[To do]:
Repeat the material in full. Keep every line exactly as it is.
<<<<
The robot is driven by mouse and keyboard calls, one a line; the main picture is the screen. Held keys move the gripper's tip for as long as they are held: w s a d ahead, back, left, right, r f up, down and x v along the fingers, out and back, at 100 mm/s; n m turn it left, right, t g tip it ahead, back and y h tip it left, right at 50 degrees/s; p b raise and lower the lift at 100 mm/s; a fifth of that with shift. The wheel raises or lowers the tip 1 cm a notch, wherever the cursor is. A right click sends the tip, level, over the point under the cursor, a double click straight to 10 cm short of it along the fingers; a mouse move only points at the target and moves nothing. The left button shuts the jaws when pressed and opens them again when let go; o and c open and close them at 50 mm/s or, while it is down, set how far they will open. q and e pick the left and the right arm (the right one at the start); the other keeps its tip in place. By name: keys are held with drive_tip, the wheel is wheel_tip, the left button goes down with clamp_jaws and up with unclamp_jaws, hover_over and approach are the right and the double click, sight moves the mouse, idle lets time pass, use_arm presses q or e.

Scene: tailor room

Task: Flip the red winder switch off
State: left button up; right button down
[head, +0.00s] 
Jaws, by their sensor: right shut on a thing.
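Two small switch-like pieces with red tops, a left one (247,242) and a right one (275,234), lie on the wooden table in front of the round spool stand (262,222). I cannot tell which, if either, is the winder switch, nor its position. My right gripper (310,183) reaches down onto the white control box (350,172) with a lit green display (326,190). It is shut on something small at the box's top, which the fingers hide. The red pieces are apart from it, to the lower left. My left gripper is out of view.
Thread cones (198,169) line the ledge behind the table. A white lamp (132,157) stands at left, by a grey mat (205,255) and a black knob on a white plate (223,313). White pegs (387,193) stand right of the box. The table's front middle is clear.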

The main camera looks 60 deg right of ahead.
>>>>
[Result]:
The robot is driven by mouse and keyboard calls, one a line; the main picture is the screen. Held keys move the gripper's tip for as long as they are held: w s a d ahead, back, left, right, r f up, down and x v along the fingers, out and back, at 100 mm/s; n m turn it left, right, t g tip it ahead, back and y h tip it left, right at 50 degrees/s; p b raise and lower the lift at 100 mm/s; a fifth of that with shift. The wheel raises or lowers the tip 1 cm a notch, wherever the cursor is. A right click sends the tip, level, over the point under the cursor, a double click straight to 10 cm short of it along the fingers; a mouse move only points at the target and moves nothing. The left button shuts the jaws when pressed and opens them again when let go; o and c open and close them at 50 mm/s or, while it is down, set how far they will open. q and e pick the left and the right arm (the right one at the start); the other keeps its tip in place. By name: keys are held with drive_tip, the wheel is wheel_tip, the left button goes down with clamp_jaws and up with unclamp_jaws, hover_over and approach are the right and the double click, sight moves the mouse, idle lets time pass, use_arm presses q or e.

Scene: tailor room

Task: Flip the red winder switch off
State: left button up; right button down
[head, +0.00s] 
Jaws, by their sensor: right shut on a thing.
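Two small switch-like pieces with red tops, a left one (247,242) and a right one (275,234), lie on the wooden table in front of the round spool stand (262,222). I cannot tell which, if either, is the winder switch, nor its position. My right gripper (310,183) reaches down onto the white control box (350,172) with a lit green display (326,190). It is shut on something small at the box's top, which the fingers hide. The red pieces are apart from it, to the lower left. My left gripper is out of view.
Thread cones (198,169) line the ledge behind the table. A white lamp (132,157) stands at left, by a grey mat (205,255) and a black knob on a white plate (223,313). White pegs (387,193) stand right of the box. The table's front middle is clear.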

The main camera looks 60 deg right of ahead.

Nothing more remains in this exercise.